Exercise brief> In this exercise, print only the lines of the records below from the one with "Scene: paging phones" through the one with "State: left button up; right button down", inclusive. Pictures are not part of the copy.

Extracted information>

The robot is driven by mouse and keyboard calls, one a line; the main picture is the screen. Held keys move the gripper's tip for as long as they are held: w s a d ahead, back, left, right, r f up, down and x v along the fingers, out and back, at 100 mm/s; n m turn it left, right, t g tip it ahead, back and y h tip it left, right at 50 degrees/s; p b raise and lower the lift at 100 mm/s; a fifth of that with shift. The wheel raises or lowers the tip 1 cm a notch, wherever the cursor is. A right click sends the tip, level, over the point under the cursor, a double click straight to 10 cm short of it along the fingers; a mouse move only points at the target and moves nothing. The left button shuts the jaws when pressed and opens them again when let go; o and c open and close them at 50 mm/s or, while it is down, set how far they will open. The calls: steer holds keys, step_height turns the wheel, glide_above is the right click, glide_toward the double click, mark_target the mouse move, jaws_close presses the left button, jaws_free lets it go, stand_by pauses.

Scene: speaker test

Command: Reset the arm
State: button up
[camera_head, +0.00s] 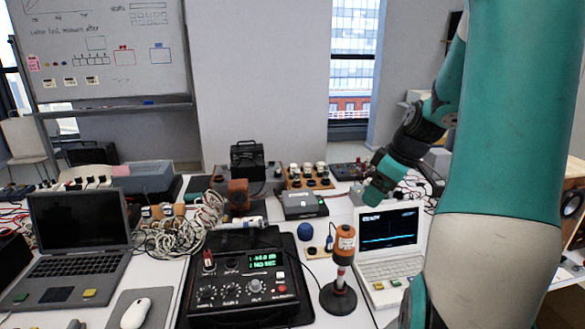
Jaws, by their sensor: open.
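My arm comes in from the upper right, with a large teal and grey link close to the camera. Its farther part bends down through a dark joint to a teal wrist above the back right of the table. My gripper (434,181) is the dark shape beside that wrist, small and partly lost against the cables behind. It is open, and I see nothing held in it. It hangs behind and above the white laptop-like instrument (389,230), apart from it as far as I can tell.
An orange-topped stand (343,243), a black control box (246,290), a blue ball (305,231) and a dark laptop (78,245) crowd the table's front. Coiled cables (183,230) lie at left. A black case (247,160) and a rack of jars (308,177) stand behind.

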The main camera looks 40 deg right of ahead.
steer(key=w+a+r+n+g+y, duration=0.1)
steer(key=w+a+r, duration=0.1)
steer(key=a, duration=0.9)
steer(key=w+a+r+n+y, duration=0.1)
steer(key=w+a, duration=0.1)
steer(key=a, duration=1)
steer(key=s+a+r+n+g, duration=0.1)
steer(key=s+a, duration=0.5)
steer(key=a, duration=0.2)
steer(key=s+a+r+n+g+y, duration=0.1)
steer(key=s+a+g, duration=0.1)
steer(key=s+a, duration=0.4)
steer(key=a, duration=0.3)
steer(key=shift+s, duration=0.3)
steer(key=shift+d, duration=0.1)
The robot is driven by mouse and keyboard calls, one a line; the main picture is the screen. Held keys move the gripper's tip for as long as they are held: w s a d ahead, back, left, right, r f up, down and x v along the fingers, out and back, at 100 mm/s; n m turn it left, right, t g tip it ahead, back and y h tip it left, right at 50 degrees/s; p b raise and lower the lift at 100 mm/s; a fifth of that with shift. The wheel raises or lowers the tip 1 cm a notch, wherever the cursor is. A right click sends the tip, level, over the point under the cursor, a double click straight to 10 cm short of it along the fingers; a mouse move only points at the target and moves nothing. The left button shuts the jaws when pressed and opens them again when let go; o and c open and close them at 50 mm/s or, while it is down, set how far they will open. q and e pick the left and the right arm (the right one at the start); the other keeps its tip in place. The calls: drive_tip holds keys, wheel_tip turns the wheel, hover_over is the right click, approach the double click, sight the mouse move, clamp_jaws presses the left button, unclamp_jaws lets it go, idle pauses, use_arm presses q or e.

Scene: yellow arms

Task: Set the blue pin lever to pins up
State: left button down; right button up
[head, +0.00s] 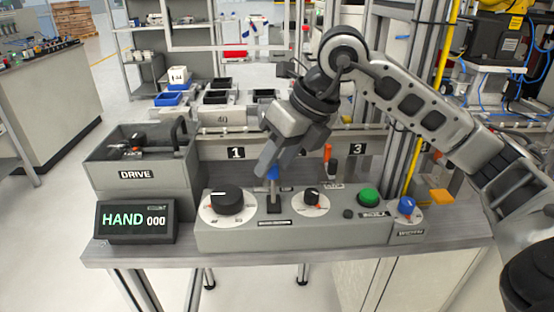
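The blue pin lever (272,174) stands upright from a dark slot in the top of the grey control panel (325,238), between the large black dial and a smaller dial. My right gripper (273,167) comes down from above right, with its fingertips at the blue top of the lever. The fingers partly hide the knob. I cannot tell whether they are closed on it or stand open around it. My left gripper is not in view.
A DRIVE bin (137,175) and a display reading HAND 000 (135,221) stand at left.

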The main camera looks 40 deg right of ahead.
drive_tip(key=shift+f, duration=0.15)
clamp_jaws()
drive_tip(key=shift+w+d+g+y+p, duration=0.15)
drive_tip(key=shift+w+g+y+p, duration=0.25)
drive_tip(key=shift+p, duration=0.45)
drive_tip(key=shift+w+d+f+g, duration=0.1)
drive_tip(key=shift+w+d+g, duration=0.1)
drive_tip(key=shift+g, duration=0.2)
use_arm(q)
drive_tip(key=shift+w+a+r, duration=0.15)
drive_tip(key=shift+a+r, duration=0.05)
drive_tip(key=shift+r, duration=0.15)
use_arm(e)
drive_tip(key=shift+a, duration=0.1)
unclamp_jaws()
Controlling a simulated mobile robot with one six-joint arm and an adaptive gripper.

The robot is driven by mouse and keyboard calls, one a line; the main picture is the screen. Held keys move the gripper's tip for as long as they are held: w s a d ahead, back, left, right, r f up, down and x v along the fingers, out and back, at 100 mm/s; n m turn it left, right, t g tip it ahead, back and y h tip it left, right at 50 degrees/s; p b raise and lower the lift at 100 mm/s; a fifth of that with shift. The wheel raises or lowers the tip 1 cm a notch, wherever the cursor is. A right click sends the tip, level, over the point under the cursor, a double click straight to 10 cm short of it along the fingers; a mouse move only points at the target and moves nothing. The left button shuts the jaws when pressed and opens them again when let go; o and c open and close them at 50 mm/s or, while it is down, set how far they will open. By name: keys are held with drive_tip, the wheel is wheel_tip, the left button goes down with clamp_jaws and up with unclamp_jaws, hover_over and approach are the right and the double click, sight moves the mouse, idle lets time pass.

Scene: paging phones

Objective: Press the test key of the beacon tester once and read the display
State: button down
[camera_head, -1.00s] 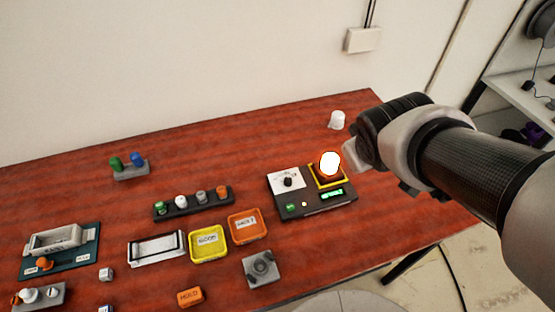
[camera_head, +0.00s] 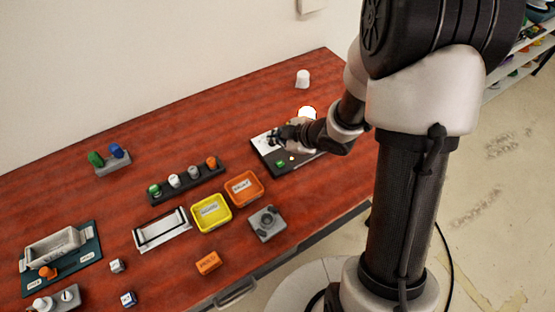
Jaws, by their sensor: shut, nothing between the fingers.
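The beacon tester (camera_head: 270,160) is a dark box at the right end of the red-brown table, with a pale dial panel on its upper left. A beacon (camera_head: 307,112) glows white-orange at its back, partly behind my arm. A green key (camera_head: 280,163) and a small lit yellowish lamp (camera_head: 292,160) show near its front edge. My gripper (camera_head: 279,137) is shut and empty, over the dial panel, behind and above the green key. I cannot tell whether it touches the panel. My wrist covers the right part of the tester, and the display is hidden.
A yellow tray (camera_head: 212,228) and an orange tray (camera_head: 244,202) lie left of the tester. A grey block with a round knob (camera_head: 267,223) sits in front. A rack of coloured caps (camera_head: 187,182) stands further left. A white cup (camera_head: 303,78) is behind.

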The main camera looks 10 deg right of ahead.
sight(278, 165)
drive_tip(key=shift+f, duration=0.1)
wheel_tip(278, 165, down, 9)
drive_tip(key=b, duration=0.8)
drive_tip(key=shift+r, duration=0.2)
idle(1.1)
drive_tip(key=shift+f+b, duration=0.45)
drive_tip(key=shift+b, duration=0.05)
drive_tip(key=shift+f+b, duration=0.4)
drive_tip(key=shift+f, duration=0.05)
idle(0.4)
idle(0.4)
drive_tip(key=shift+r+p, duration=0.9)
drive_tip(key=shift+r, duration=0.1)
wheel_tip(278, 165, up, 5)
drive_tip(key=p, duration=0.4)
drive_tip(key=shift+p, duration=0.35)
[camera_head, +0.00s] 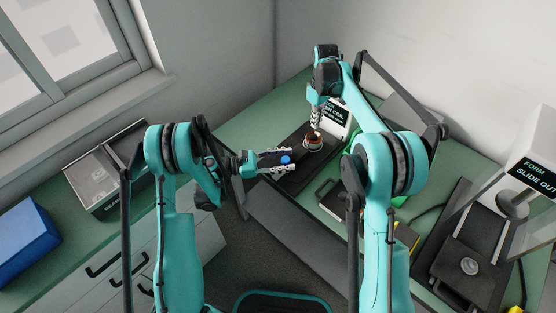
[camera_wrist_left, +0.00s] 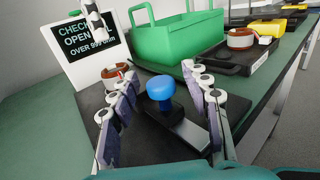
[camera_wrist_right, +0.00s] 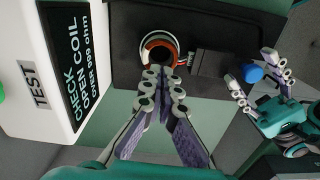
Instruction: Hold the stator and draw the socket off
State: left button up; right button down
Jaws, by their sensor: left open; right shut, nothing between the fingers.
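The stator (camera_wrist_right: 160,42), a ring with orange-red windings, sits on a dark test plate (camera_wrist_right: 130,70) beside the tester. It also shows in the head view (camera_head: 313,143). A dark grey socket block (camera_wrist_right: 208,63) lies close beside the stator, with thin wires between them. A blue knob (camera_wrist_left: 160,88) is at the block's outer end. My left gripper (camera_head: 288,160) is open, its fingers on either side of the knob with visible gaps. My right gripper (camera_wrist_right: 163,75) is shut and empty, its tips at the stator's near rim; contact cannot be told.
The white tester (camera_wrist_right: 40,70) with its display stands right beside the stator. A green crate (camera_wrist_left: 170,45) and another stator (camera_wrist_left: 240,38) on a black tray stand farther along the bench. A blue box (camera_head: 22,240) lies at far left.

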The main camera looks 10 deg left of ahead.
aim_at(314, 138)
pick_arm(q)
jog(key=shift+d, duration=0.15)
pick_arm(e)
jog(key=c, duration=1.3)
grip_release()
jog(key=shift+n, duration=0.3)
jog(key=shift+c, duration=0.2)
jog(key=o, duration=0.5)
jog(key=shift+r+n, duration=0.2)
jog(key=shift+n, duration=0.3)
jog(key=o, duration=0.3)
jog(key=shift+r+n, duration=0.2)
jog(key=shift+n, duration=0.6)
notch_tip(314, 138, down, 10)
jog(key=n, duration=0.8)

Full output>
Scene: paging phones

Objective: Press the test key of the beacon tester once and read the display
State: button down
[camera_head, -1.00s] 
[camera_head, +0.00s] 
Jaws, by their sensor: shut, nothing between the fingers.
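The beacon tester (camera_head: 270,160) is a dark box at the right end of the red-brown table, with a pale dial panel on its upper left. A beacon (camera_head: 307,112) glows white-orange at its back, partly behind my arm. A green key (camera_head: 280,163) and a small lit yellowish lamp (camera_head: 292,160) show near its front edge. My gripper (camera_head: 279,137) is shut and empty, over the dial panel, behind and above the green key. I cannot tell whether it touches the panel. My wrist covers the right part of the tester, and the display is hidden.
A yellow tray (camera_head: 212,228) and an orange tray (camera_head: 244,202) lie left of the tester. A grey block with a round knob (camera_head: 267,223) sits in front. A rack of coloured caps (camera_head: 187,182) stands further left. A white cup (camera_head: 303,78) is behind.

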The main camera looks 10 deg right of ahead.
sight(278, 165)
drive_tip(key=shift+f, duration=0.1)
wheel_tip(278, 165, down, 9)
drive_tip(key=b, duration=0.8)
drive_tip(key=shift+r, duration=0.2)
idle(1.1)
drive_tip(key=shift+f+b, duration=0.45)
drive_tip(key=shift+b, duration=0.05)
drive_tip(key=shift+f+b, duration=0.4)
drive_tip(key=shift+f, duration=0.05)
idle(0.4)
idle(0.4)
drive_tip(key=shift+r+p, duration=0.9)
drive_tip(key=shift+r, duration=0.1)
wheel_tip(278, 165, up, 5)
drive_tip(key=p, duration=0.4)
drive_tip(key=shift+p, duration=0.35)
[camera_head, +0.00s] 
[camera_wrist_left, +0.00s] 
[camera_wrist_right, +0.00s] 
Instruction: Hold the stator and draw the socket off
State: left button up; right button down

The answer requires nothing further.